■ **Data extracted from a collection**

--*--

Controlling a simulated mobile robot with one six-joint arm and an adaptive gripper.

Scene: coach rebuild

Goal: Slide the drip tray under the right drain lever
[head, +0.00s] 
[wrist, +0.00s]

--*--

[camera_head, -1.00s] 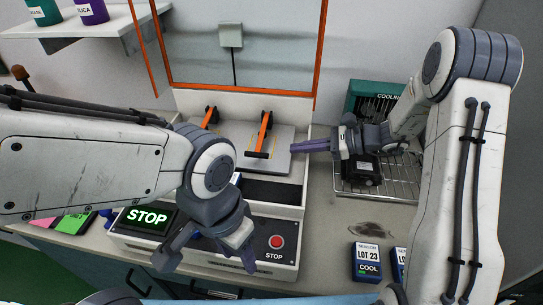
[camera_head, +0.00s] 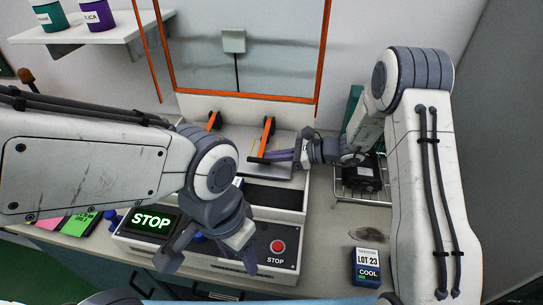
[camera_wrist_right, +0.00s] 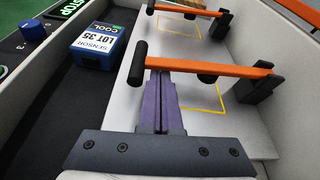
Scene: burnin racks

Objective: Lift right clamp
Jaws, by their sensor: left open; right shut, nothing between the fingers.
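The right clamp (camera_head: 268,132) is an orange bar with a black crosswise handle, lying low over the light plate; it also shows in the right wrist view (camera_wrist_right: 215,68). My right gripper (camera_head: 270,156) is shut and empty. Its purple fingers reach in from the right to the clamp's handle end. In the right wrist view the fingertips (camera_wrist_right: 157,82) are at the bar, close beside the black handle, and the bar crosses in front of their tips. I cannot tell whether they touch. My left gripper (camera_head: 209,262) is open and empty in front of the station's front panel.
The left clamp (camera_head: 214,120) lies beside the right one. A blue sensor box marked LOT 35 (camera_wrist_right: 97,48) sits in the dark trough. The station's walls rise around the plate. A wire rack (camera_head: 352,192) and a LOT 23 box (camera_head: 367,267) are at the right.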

--*--

Reproduce the entries exactly, from the line with "[camera_wrist_right, +0.00s]" to the line with "Objective: Lift right clamp", both lines included, keeping no pictures.

■ **Answer to this task**
[camera_wrist_right, +0.00s] 
Scene: burnin racks

Objective: Lift right clamp

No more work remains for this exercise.